Doing the job with a Half Fence..:)

When doing cathedral doors you can use a half fence because the panels are square and strait on 3 sides and one side is not,,,,the half fence can be just about anything you have around the shop, some 3/4" plywood/MDF works well, it needs to be clamped to the router table at two points and right next to the bit ( 1/4" away from it) a quick made plastic guard , that lets you see the bit at all times is a neat add on and because the bit is wide open all the time it's best to have bit guard.

The plywood/MDF must be on the right side of the bit and back just a little bit from the front of the bit..the plywood will let you get on the bit and give you a place to keep the panel from taking off across the table.

Do the hard part 1st. the top of the panel the norm then the bottom part of the panel across the grain then the sides, with the grain of the wood this will take care of any rip out from the 1st. and 2nd pass...

Many panel bits only come with one bearing on the bit BUT you can buy oversize bearings that you can put on most panel cutters to take only 1/2 the stock in the 1st. pass by the cutter then put the standard bearing back on the bit and finish the job.
This can be done with the panel bit in the router and it's UNPLUGED ...
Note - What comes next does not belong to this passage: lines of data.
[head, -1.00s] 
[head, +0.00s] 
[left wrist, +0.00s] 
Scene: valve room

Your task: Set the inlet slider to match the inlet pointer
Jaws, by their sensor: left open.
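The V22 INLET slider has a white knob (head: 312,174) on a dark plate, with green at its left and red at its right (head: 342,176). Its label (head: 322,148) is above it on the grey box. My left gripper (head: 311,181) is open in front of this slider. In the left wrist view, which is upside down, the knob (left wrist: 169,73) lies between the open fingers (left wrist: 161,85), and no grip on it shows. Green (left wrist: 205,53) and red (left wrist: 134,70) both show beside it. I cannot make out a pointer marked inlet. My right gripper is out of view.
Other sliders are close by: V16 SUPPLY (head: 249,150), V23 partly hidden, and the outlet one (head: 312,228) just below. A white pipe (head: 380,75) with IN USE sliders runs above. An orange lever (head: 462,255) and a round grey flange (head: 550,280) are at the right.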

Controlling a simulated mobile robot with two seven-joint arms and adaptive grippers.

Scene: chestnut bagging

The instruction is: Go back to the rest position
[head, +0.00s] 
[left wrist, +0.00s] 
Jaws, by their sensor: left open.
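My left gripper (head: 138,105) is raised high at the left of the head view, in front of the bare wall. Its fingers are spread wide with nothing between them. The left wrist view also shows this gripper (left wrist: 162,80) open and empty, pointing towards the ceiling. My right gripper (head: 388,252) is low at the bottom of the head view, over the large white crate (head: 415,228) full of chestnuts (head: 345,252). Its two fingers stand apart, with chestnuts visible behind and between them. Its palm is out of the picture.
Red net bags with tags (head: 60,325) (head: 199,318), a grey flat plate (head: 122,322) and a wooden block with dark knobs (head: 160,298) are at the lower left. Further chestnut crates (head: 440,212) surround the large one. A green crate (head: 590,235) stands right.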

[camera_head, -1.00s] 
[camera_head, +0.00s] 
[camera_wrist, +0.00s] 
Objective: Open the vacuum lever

The two part panel cutters work the best, some of the panel cutters want to lift the stock up without the bottom cutter in place..some will say it traps the stock, that's true in a way but because both cutter are turning and removing the stock at the same time and at the same speed so to speak it's hard to trap the stock...


Just a note...the panel bit set(s) from sommerfeldtools.com (CMT) come with two bearings to make it safe to make the cathedral type doors and just about any other panels doors..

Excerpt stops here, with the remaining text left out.